By Greg Skinner

Somewhere a sacrifice had to have been made. In the closing days of the ski season at Panorama Mountain Resort, Ullr provided what was asked for, provided what was needed by the faithful to worship properly — fresh snow. 

The 2022/2023 snow year at Panorama ended on April 9 with a tich less than 30 centimetres of snow that fell during the last week of skiing and snowboarding at the resort.

For connoisseurs and the committed, it was a difficult year. With 241 centimetres total snowfall this season, Panorama tied the worst snowfall season during the last decade. This year’s meagre snows mirrored the 2014-2015 season, which also saw 241 centimetres total, according to, a website that collects snowfall data from ski resorts all over the world.

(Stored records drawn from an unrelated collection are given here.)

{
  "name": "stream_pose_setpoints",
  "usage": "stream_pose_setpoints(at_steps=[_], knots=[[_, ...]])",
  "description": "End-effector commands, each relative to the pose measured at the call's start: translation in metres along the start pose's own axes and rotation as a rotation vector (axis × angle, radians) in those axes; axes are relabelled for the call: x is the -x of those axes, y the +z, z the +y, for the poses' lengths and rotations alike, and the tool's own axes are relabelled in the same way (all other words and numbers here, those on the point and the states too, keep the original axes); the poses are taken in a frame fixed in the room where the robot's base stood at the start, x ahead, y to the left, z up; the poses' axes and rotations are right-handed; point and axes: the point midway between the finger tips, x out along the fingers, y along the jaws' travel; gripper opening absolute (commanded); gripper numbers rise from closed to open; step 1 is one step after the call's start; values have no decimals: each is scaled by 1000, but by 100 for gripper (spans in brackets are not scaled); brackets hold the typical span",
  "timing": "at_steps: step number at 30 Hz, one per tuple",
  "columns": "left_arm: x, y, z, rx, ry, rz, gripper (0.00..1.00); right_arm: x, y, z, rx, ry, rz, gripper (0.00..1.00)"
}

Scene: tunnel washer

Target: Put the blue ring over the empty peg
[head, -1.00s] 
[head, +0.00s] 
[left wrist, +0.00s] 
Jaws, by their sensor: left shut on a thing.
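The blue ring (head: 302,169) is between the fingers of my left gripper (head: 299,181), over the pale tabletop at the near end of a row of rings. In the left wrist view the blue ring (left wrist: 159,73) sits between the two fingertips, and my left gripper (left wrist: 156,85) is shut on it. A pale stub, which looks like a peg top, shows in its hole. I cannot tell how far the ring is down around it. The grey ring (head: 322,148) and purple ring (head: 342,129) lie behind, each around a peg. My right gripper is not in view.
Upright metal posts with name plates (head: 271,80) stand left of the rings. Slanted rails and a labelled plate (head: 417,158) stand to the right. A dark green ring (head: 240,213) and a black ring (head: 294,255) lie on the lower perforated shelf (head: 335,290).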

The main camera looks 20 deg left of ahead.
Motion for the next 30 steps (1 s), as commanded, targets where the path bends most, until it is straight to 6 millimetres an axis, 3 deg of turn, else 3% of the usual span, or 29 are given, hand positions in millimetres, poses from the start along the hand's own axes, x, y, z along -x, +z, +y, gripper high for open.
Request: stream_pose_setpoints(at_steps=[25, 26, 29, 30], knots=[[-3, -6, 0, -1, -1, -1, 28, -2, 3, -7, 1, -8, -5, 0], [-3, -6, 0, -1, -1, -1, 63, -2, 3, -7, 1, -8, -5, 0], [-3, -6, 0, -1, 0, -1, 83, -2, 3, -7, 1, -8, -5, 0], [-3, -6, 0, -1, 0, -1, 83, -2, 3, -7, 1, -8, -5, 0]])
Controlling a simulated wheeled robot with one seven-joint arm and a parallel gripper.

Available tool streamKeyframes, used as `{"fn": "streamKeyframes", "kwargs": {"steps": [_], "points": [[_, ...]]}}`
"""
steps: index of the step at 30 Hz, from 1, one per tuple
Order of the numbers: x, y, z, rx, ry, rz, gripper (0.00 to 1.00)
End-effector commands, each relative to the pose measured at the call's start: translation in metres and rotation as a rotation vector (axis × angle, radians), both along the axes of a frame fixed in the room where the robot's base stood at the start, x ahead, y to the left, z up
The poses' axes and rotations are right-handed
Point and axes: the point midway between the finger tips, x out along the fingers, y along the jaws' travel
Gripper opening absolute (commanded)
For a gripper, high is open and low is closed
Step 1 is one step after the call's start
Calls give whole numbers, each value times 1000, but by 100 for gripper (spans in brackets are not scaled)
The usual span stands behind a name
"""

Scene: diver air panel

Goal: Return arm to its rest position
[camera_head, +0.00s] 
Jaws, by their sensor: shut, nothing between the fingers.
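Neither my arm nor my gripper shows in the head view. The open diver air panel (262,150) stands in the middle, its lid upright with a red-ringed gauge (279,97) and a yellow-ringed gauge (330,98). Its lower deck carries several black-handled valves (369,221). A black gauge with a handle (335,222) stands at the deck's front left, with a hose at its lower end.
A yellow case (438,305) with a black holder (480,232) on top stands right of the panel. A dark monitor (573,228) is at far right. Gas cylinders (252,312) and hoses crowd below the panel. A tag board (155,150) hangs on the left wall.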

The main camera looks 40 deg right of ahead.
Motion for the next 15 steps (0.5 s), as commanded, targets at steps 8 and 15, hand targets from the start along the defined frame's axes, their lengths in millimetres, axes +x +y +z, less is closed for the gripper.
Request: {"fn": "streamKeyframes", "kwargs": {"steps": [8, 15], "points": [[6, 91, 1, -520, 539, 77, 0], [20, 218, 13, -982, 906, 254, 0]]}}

From the local perspective, the year ended not so different than it started; alpine ski racing on artificial snow on the front side, and “natty” party laps in the back bowl for free riders. A sprinkling of tourists are always in the way of it all.

Evan Pacey, Panorama’s snow reporter, wrote that one person managed to make 10 laps through Taynton Bowl in a single day, during closing weekend. 

Andrew Hill spent Monday April 3 searching for his last runs of the season and chose to stay lower on the frontside of the mountain to enjoy the day’s offing of fresh fallen inches laying atop well groomed runs, rather than wrestle bad snow in most of the double black diamonds around the mountain.

Hill, a snowboarder and valley resident, encountered churned gravel on the surface of the snow at some cat track intersections and along random patches of “brown” in high traffic areas on piste. Otherwise, he made a powder day of it by running top speed laps through “Bosnia,” which is officially known as Founder’s Ridge. 

The conditions were not great and not typical of late season skiing, even at Panorama, the least snowy of all the ski hills on the famed Powder Highway.

A founding member of the Panorama Bootpacker’s Association and a season pass holder with excellent knowledge of the mountain, Hill, like many other regulars and locals, spent most of his snowboard-days this season riding groomed runs rather than face the difficult and sometimes dangerous conditions off piste and in the back bowl. 

In a normal year, Hill would spend most every day snowboard lapping Taynton Bowl. 

“Well at least the fat biking was good,” Hill said of his snow year that also saw ridiculous avalanche conditions in the backcountry.

By Wednesday, two larger storm pulses dropped more snow and shifted the vibe at Panorama by turning Taynton into a playground for a few last hours before temperatures rose and destroyed the surface. 

With that last bit of natural snowfall and wind transported snow filling in certain zones, White Tail or Spector could be run wide-open top to bottom and the scram down Taynton Trail back to the lift line for the next lap was high tempo as well.  Even C Spine, normally over run by skiers, offered a good runs late into the ski day. Wednesday’s skiing saw powder shots resulting from summit laps into the early afternoon. 

Taynton was perhaps at its best Wednesday, no Monster Cat traffic and fumes and maybe a couple dozen skiers and snowboarders making the walk to the hunting grounds. 

Only a few snowfalls during this season rivalled the last week and those were in December and February, much of the base fell before the season started. 

The biggest single snowfall this season was six inches that fell overnight during a six-day storm that dropped 19 -inches total, said Panorama spokesperson Clarissa Amaro.

The 2014-2015 took 62 days of snowfall to reach 241 centimetres. This year it took 63 snowdays to hit that same  mark. Back in 2014 a visitor from Saskatoon wrote on TripAdvisor about the snow conditions at Panorama that February said the snow would have better been described as “ice.” Long know as “Ice-O-Rama” to locals, Panorama’s focus and investment in snowmaking mixed with quality grooming has paid off. Longtime skiers and holidaymakers were often vocal this year, saying  the skill of snow management between storms made difference.  

“I’m proud of the efforts of our team and the tireless work they have done to deliver an exceptional mountain experience. Panorama’s strong snowmaking product, our fleet of modern snowcats and our investment in efficient, state of the art technology and summer and winter grooming, made an impact this season from early November ski race training to April spring skiing,” said Steve Paccagnan, President & CEO – Panorama Mountain Resort.